Bankitalia attesta la timida crescita economica dell’Italia, in linea con il resto dell’Eurozona, e pone l’accento sull’impatto dei dazi Usa in arrivo. Nell’ultimo bollettino economico trimestrale di Palazzo Koch vengono confermati i dati sul Pil diffusi a dicembre, con un +0,5% nel 2024 e un prodotto interno lordo fragile anche nel quarto trimestre dello scorso anno. Il procedere a rilento è dovuto soprattutto alla debolezza sia della manifattura, sia dei servizi, e a un nuovo calo dei consumi. Ma il quadro rischia di essere aggravato dai contraccolpi sulle aziende esportatrici italiane delle politiche protezionistiche degli Stati Uniti a guida Trump.
I numeri di Bankitalia sulla crescita
All’interno del bollettino la Banca d’Italia ha sottolineato più volte l’attuale debolezza dell’attività economia nel nostro Paese, così come nel resto dei Paesi dell’area Euro. Fatica in particolare la manifattura di quella che sembra non essere più la locomotiva del continente, la Germania, e gli esperti dell’Eurosistema rivedono al ribasso le previsioni di crescita nel triennio 2025-27, poco sopra l’1%.

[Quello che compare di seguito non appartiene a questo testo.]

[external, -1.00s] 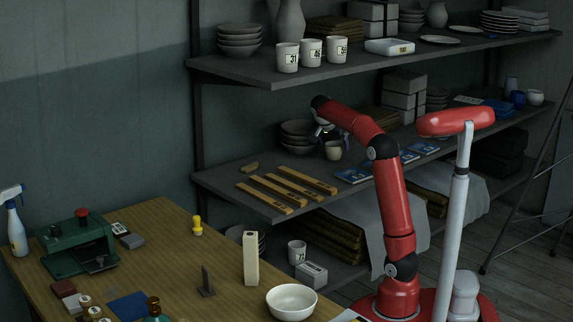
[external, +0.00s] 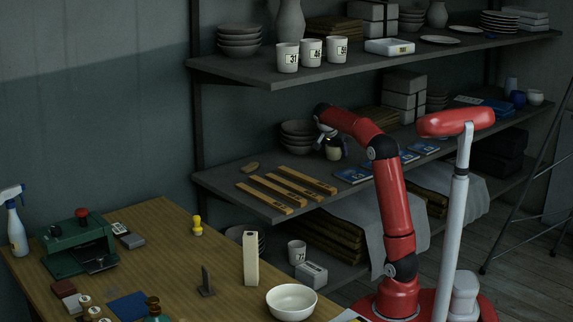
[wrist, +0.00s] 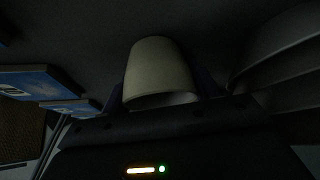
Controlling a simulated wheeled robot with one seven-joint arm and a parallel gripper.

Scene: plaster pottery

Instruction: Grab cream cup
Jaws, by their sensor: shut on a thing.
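The cream cup (external: 333,153) stands on the middle shelf, partly hidden by my gripper (external: 331,143) in the external view. My gripper is down around the cup, with its fingers shut on it. In the wrist view the cup (wrist: 160,72) fills the middle, held between dark fingers at its left and right. The fingertips are hard to make out in the dark.
Stacked grey bowls (external: 297,134) stand just left of the cup and loom at the right of the wrist view. Blue booklets (external: 354,175) lie to its right. Wooden bars (external: 287,187) lie in front on the shelf. The upper shelf (external: 300,69) hangs above.

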Stabile invece l’inflazione, che si attesterebbe attorno al 2%, come da obiettivi della Bce. Il prezzo dei beni al consumo in Italia, invece, si dovrebbe aggirare attorno all’1,5% nel biennio 2025-26.
Nel quadro fornito dall’Istituto centrale si prevede una ripresa del Pil italiano all’1,1% nel 2026, con un nuovo calo allo 0,9% nel 2027, numeri che potrebbero però risentire dell'”incertezza elevata” dovuta alle incognite dello scenario internazionale e soprattutto dai dazi attesi con l’insediamento di Donald Trump alla Casa Bianca.
I dazi Usa
Proprio gli effetti sulle aziende italiane delle politiche protezionistiche Usa, minacciate dalla nuova amministrazione, preoccupano gli esperti di via Nazionale, dato che “il nostro Paese è significativamente esposto verso gli Stati Uniti, che rappresentano la seconda destinazione, dopo la Germania, delle vendite estere di beni dell’Italia”, per esportazioni raddoppiate nell’ultimo decennio fino a raggiungere nel 2023 l’11% del totale, per un valore di 63 miliardi di euro.
Cifre che permettono all’Italia di avere un surplus rilevante negli scambi di beni con gli Usa, pari al 2% del Pil, a fronte di 20 miliardi di importazioni, posizionando il nostro Paese al terzo posto tra gli avanzi con l’America nell’Eurozona.
Come sottolineato da Bankitalia, l’inasprimento dei dazi “avrebbe effetti significativi sulle aziende italiane che esportano verso il mercato statunitense, soprattutto le piccole e le medie”.
Gli Stati Uniti rappresentano, infatti, la meta di quasi un terzo delle aziende esportatrici italiane, ma se poco più della metà delle vendite è realizzata da grandi imprese, con un’esposizione media pari al 5% del fatturato e al 15% del proprio export, per le pmi il mercato americano costituisce il 27% delle esportazioni per fatturati in media di circa il 7%.
Nel suo intervento all’incontro “Economia e pace: un’alleanza possibile”, organizzato dalla Fondazione Centesimus Annus Pro Pontifice a Bologna, il governatore della Banca d’Italia, Fabio Panetta, ha sottolineato che la priorità a livello globale “deve essere preservare un’economia mondiale aperta agli scambi internazionali”.
Per il numero uno di Palazzo Koch “le attuali tensioni commerciali e geopolitiche sono segnali di un sistema che non è riuscito a rispondere appieno alle aspettative e ai bisogni della popolazione mondiale” nate con l’affermarsi della globalizzazione.